بِسْمِ اللَّهِ الرَّحْمٰنِ الرَّحِيمِ
Rahmân ve Rahîm olan Allah’ın adıyla
10- HAYATTA OLAN BİR KİMSE HACC'A GİTMEYE VÜCUTÇA GÜCÜ YETMEDİĞİ ZAMAN ONUN YERİNE HAC ETME (HÜKMÜNÜN BEYÂNI)
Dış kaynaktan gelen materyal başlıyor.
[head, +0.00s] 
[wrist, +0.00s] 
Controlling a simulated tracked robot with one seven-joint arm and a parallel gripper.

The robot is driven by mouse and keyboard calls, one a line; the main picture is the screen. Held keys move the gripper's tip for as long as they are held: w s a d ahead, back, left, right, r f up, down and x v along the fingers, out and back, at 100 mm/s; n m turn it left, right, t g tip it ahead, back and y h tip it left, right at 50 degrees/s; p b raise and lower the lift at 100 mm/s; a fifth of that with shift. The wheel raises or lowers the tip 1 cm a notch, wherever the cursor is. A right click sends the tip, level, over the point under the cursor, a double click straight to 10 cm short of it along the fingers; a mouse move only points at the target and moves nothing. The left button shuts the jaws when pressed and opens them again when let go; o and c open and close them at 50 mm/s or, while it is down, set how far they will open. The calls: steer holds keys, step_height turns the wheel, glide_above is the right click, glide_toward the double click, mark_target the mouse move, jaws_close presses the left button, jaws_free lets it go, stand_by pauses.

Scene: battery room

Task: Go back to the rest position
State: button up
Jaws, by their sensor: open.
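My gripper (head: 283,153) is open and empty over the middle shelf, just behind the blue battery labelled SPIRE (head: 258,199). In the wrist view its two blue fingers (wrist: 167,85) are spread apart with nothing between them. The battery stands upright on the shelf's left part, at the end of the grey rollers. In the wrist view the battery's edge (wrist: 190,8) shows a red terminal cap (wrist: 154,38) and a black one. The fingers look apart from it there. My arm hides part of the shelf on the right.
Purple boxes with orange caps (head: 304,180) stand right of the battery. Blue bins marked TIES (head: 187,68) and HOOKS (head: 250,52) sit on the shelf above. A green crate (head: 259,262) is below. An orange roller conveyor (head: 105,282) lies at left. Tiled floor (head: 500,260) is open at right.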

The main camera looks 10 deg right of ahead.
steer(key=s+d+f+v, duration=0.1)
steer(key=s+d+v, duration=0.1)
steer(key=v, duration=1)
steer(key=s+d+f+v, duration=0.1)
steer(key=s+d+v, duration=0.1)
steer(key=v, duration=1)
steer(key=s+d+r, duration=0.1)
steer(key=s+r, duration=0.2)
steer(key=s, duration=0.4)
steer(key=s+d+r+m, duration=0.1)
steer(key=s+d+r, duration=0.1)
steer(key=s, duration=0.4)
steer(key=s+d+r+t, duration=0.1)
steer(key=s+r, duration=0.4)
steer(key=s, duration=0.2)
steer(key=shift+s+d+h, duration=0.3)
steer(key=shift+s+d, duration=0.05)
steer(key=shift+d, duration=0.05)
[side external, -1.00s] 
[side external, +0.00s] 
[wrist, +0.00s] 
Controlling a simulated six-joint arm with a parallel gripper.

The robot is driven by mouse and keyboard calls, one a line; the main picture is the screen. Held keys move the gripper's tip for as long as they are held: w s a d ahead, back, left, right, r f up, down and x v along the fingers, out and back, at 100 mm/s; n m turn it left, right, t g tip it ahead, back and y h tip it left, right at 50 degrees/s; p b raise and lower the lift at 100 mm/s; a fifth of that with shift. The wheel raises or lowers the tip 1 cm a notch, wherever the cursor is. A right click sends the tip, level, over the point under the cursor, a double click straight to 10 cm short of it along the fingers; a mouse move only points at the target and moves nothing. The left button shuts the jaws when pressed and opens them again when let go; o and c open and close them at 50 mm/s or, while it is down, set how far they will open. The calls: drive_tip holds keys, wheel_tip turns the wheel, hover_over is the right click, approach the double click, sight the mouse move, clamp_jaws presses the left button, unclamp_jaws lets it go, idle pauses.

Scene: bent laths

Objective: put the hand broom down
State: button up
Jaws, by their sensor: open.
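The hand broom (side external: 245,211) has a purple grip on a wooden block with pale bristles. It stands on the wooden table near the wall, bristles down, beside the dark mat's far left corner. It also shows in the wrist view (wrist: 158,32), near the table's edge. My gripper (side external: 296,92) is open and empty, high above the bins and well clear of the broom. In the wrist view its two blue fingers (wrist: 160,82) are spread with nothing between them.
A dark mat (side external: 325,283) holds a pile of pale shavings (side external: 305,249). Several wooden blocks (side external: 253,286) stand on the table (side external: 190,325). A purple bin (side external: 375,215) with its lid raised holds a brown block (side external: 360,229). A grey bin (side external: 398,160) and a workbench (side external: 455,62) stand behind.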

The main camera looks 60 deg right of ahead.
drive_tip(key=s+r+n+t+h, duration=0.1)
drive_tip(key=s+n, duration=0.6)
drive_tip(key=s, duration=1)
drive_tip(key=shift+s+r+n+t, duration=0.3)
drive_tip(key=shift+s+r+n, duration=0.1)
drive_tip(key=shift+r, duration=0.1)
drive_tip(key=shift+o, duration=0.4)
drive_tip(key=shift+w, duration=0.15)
3018 - “... Ebû Rezîn (Lakît bin Âmir) el-Ukaylî (radıyallahü anh)’dan rivâyet edildiğine göre:
Kendisi Peygamber (sallallahü aleyhi ve sellem)’in yanına gelerek:
Yâ Resûlallah! Babam çok yaşlıdır, ne hacc'a ne Umre'ye ne de yolculuk etmeye (bedenen) gücü yetmez (Ne buyurulur?), demiş. Resûl-i Ekrem (sallallahü aleyhi ve sellem) (de Ebû Rezîn'e) :
(Sen baban yerine hac ve umre et,) buyurmuştur. "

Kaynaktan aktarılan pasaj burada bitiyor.